Pertandingan game kedua
Tunggal putra Indonesia
Tan Joe Hock menang set kesatu setelah pertandingan dilakukan duece dan set kedua menang setelah bermain dengan alot penuh strategi, berhadapan dengan
Teh Kew San tunggal putra Malaysia, dengan poin, 18-14 dan 15-14. Skor : Indonesia - Malaysia 2 - 0.


Pertandingan game ketiga
Ganda putra Indonesia
Tan King Gwan / Njoo Kiem Bie, berhadapan dengan
Johnny Heah / Lim Say Hup. ganda putra Malaysia. Set pertama kalah mudah, set kedua menang mudah set ketiga menang setelah pertandingan dilakukan duece, dengan poin, 7-15, 15-5 dam 18-15. Skor : Indonesia - Malaysia 3 - 0.


Pertandingan game keempat
Ganda putra Indonesia
Tan Joe Hock / Ferry Sonneville kalah dari pasangan
Eddy Choong / Ooi Teik Hock ganda putra Malaysia, dengan poin, 15-18, 5-15. Skor : Indonesia - Malaysia 3 -1.


Pertandingan final hari kedua, tanggal 15 Juni 1958
Pertandingan game kelima
Tunggal putra Indonesia,
Eddy Yusuf berhasil mengalahkan
Abdullah Piruz tunggal putra Malaysia, setelah bertanding rubber set, dengan poin, 6-15, 15-10 dan 15-8. Skor : Indonesia - Malaysia 4 -1.


Pertandingan game keenam
Tunggal putra Indonesia,
Tan Joe Hock berhasil mengalahkan
Eddy Choong tunggal putra Malaysia diluar prediksi tunggal putra Indonesia dengan mudah lewat dua set langsung, dengan poin 15-11 dan 15-6. a. Skor : Indonesia - Malaysia 5 -1.


Pertandingan game ketujuh
Tunggal putra Indonesia,
Ferry Sonneville menang melawan
Teh Kew San tunggal putra Malaysia, setelah bermain dengan rubber set dengan poin, 13-15, 15-13, dan 18-16. Skor : Indonesia - Malaysia 6 -1.


Pertandingan game kedelapan
Ganda putra Indonesia
Tan King Gwan / Njoo Kiem Bie kalah melawan
Eddy Choong / Ooi Teik Hock ganda putra Malaysia, dengan poin, 15-18 dan 5-15. Skor : Indonesia - Malaysia 6 -2.

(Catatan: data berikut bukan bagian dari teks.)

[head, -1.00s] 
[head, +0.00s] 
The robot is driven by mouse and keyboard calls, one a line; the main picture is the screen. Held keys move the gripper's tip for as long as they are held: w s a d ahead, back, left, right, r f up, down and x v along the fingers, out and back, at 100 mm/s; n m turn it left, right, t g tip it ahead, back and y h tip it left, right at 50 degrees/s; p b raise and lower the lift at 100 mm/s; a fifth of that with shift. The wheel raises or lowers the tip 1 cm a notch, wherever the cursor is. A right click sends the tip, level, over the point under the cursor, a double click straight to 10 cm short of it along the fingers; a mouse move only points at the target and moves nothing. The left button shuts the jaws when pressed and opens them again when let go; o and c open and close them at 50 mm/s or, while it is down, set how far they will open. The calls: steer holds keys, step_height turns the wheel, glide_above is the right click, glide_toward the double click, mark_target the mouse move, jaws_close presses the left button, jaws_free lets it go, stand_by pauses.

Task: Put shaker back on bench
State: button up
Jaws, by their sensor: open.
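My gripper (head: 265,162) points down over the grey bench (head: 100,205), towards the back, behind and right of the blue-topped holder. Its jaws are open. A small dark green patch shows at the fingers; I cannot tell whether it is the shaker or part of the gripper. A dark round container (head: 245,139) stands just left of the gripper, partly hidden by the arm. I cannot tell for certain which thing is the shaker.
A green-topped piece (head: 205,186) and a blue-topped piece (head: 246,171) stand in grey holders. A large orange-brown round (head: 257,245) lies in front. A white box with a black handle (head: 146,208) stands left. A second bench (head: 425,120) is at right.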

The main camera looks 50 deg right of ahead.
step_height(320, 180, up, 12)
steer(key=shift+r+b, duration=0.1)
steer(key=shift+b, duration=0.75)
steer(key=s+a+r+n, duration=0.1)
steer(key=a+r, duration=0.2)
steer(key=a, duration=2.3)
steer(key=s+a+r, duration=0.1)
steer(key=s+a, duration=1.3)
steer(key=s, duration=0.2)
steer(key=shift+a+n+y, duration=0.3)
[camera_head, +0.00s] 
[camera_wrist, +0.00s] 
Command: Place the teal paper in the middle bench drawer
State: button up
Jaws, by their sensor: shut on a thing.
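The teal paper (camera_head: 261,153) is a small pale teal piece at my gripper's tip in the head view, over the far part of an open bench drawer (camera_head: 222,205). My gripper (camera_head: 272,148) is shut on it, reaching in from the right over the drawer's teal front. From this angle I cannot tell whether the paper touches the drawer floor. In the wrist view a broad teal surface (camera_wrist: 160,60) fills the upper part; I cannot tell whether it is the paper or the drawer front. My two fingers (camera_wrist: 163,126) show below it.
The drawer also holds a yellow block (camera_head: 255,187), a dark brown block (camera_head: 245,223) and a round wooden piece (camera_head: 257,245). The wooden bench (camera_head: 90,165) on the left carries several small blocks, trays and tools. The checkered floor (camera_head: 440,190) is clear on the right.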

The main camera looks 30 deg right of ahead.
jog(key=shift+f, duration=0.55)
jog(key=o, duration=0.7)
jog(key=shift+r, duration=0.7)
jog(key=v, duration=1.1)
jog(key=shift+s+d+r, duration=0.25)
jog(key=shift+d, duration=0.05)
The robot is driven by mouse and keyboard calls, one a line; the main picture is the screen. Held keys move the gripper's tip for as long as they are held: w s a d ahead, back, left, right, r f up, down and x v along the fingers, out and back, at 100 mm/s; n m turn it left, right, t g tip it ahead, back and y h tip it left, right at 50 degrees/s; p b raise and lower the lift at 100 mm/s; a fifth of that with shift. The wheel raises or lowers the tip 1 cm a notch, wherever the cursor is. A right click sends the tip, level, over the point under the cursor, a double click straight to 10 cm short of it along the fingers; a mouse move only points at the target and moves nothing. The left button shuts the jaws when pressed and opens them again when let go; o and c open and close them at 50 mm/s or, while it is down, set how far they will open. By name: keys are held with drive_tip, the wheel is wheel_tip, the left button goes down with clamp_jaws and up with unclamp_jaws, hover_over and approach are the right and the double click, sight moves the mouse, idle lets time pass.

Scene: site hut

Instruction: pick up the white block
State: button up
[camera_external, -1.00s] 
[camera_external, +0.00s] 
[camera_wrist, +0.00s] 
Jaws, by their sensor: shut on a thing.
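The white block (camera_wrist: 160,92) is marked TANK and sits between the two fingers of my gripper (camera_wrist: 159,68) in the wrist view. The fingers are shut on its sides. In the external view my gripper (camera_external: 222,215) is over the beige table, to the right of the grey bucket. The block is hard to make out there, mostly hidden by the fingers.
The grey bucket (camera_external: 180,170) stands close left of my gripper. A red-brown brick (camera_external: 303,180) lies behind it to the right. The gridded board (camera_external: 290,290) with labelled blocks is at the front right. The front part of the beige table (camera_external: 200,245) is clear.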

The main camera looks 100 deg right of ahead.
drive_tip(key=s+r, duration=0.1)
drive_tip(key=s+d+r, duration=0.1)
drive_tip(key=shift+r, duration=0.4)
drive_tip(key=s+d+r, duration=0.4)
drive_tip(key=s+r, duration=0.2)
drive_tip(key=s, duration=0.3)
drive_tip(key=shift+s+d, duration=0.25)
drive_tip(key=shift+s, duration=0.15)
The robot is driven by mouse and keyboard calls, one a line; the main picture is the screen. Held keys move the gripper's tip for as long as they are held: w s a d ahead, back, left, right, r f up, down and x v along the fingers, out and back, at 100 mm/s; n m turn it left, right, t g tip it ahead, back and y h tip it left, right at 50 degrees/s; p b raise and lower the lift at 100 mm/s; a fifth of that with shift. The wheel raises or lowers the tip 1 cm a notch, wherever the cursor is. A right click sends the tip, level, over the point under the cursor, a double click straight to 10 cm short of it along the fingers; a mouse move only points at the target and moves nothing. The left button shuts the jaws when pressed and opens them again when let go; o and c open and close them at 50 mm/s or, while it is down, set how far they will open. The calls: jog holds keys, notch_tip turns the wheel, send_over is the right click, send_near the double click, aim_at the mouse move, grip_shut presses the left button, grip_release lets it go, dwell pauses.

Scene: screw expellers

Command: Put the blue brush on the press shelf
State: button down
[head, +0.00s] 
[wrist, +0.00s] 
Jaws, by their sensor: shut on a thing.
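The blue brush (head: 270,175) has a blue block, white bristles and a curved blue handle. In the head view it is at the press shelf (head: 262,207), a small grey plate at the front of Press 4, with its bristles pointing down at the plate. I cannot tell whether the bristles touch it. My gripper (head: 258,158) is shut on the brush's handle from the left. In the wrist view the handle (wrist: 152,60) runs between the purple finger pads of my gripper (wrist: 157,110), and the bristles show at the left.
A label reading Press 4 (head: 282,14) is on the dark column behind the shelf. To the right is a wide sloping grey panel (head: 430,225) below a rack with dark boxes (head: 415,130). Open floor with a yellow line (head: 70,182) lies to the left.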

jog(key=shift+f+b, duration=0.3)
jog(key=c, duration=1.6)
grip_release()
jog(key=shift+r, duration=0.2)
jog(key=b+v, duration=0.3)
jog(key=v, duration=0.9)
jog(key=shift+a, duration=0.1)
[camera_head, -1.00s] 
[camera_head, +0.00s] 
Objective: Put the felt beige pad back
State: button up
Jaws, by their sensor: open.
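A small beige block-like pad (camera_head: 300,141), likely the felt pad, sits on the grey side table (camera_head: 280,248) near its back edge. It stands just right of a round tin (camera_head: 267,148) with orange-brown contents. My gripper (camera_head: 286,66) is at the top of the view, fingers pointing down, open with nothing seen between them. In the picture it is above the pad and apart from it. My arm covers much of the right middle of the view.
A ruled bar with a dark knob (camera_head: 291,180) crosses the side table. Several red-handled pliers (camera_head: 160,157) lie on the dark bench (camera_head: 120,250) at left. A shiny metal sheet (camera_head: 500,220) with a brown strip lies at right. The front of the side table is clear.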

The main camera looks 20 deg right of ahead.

Pertandingan game kesembilan
Ganda putra Indonesia
Tan Joe Hock / Ferry Sonneville kalah mudah melawan
Johnny Heah / Lim Say Hup, ganda putra Malaysia, dengan poin, 1-15 dan 1-15. Skor : Indonesia - Malaysia 6 -3.


Kilas Balik
Ajang kejuaraan bulu tangkis internasional nomor beregu putra itulah yang meneguhkan Indonesia dalam peta bulu tangkis dunia. Keikutsertaan Indonesia pertama kali pada Piala Thomas 1958 membuat catatan dan rekor baru bulu tangkis global. Langsung mengerek merah putih dalam jajaran elite bulu tangkis dunia. Datang sebagai pemula, pulang dengan gelar juara.
Dalam kejuaraan tiga tahunan bulu tangkis dunia itu, tim bulu tangkis Indonesia merebut gelar juara dari tangan Malaya (sekarang Malaysia). Malaysia mengoleksi piala yang mengabadikan nama tokoh bulu tangkis Inggris dan mantan Presiden Internasional Badminton Federation (IBF-Sekarang BWF), Sir George Alan Thomas, sebanyak tiga kali. Bahkan sejak pertama kali kejuaraan itu dilangsungkan pada 1949, 1952, dan 1955.
Melihat capaian gelar Malaysia pada masa itu, tim bulu tangkis Indonesia memiliki banyak alasan untuk gentar dan pulang dengan kekalahan. Selain sebagai juara bertahan dengan gelar juara tiga kali berturut-turut, pemain-pemain Malaysia juga menjadi buah bibir dan menyapu banyak gelar kejuaraan bulu tangkis lainnya. Sebut saja seperti Eddy Chong, pemain Malaysia era 1950-an yang ditakuti dunia bulu tangkis masa itu. Sebagai pemain tunggal dia sudah meraih gelar juara tunggal putra All England sebanyak lima kali berturut-turut pada 1953, 1954, 1955,1956, 1957. Belum lagi pemain tim Thomas Malaysia 1958 lainnya seperti, Teh Kew San, pasangan ganda Johny Heah/Lim Say Hup, Ooi Teik Huk, dan Abdullah Piruz.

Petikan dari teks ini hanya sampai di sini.